Click on our Sponsors to help Support SunWorld
Performance Q & A by Adrian Cockcroft

Which is better, static or dynamic linking?

At compile time, developers can choose static or dynamic linking.
Which offers better performance?

SunWorld
February  1996
[Next story]
[Table of Contents]
[Search]
Subscribe to SunWorld, it's free!

Abstract
Applications can be built using static or dynamic linking. Columnist Cockcroft explains the reasons why you should use the default of shared libraries and dynamic linking. There are some useful performance bonuses, especially with Solaris 2.5 and UltraSPARC-based systems. (2,000 words)


Mail this
article to
a friend

Q:
I've heard that an application built using static linking may run faster than a dynamic-linked application using shared libraries. I've also heard static linking is discouraged in Solaris 2. What should I do?

-- Linkless in La Crosse

Dynamic linking became the default for Solaris 1 in 1988 with the advent of SunOS 4.0, and is, of course, the default for Solaris 2. It has several advantages and, in many cases, offers better performance than static linking.

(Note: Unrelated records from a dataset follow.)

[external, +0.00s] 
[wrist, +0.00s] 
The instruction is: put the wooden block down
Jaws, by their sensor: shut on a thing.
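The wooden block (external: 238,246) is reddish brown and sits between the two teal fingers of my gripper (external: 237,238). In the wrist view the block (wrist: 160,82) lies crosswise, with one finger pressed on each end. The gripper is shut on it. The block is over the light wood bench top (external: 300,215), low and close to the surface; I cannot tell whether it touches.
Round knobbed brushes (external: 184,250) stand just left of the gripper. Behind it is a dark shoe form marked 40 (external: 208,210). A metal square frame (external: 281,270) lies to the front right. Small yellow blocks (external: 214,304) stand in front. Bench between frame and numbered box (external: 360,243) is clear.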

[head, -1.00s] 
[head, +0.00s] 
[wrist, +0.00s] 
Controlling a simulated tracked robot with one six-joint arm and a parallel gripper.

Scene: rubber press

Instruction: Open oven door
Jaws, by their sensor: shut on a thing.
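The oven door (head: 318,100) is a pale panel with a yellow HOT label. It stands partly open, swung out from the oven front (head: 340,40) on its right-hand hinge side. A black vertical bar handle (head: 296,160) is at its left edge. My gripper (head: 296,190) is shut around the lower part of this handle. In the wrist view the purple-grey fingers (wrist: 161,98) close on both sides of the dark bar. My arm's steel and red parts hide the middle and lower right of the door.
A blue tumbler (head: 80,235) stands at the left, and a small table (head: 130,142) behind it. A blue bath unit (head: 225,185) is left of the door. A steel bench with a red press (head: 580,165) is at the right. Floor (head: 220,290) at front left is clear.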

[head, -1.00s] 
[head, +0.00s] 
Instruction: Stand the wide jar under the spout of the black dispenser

We'll start by examining the differences between static and dynamic linking, then move on to the reasons why dynamic linking is preferred. We'll also look at using dynamic linking to improve application performance.

I mentioned the difference between interfaces and implementations last month, but it is relevant so I'll repeat my definitions briefly:

Interfaces

Interfaces are the expression of "what" something does, and are distinct from the implementation of "how" it is done. "How" changes all the time, whereas the intent is to keep "what" stable. Application stability and portability is available only by defining and maintaining the relationship between an application and the system in terms of the interfaces provided.

Implementations

The implementation hides behind the interface and does the actual work. Bugfixes, performance enhancements, and underlying hardware differences are handled by changes in the implementation. There are often changes from one release to the next, or even from one system to another running the same release.


Advertisements

Static linking
Static linking is the original method used to combine an application program with the parts of various library routines it uses. The linker is given your compiled code, containing many unresolved references to library routines. It also gets archive libraries (for example /usr/lib/libm.a) containing each library routine as a separate module. The linker keeps working until there are no more unresolved references and writes out a single file that combines your code and a jumbled mixture of modules containing parts of several libraries. The library routines make system calls directly, so a statically linked application is built to work with the kernel's system call interface.

Archive libraries are built with the ar command and in older versions of Unix the libraries needed to be processed by ranlib to create an index of the contents for random access to the modules. In Solaris 2, ranlib is not needed; ar does the job properly. Sun had so many people ask "where's ranlib" that in Solaris 2.5 it was put back as a script that does nothing! It acts as a placebo for portable Makefiles that expect to find it on every system.

The main problem with static linking is that the kernel system call interface is in itself a dynamic binding, but it is too low-level. Once upon a time, the kernel interface defined the boundary between applications and the system. The architecture of the system is now based on more sophisticated abstractions than the kernel system call interface. For example, name service lookups use a different dynamic library for each type of server (i.e., files, NIS, NIS+, DNS) and this is linked to the application at runtime.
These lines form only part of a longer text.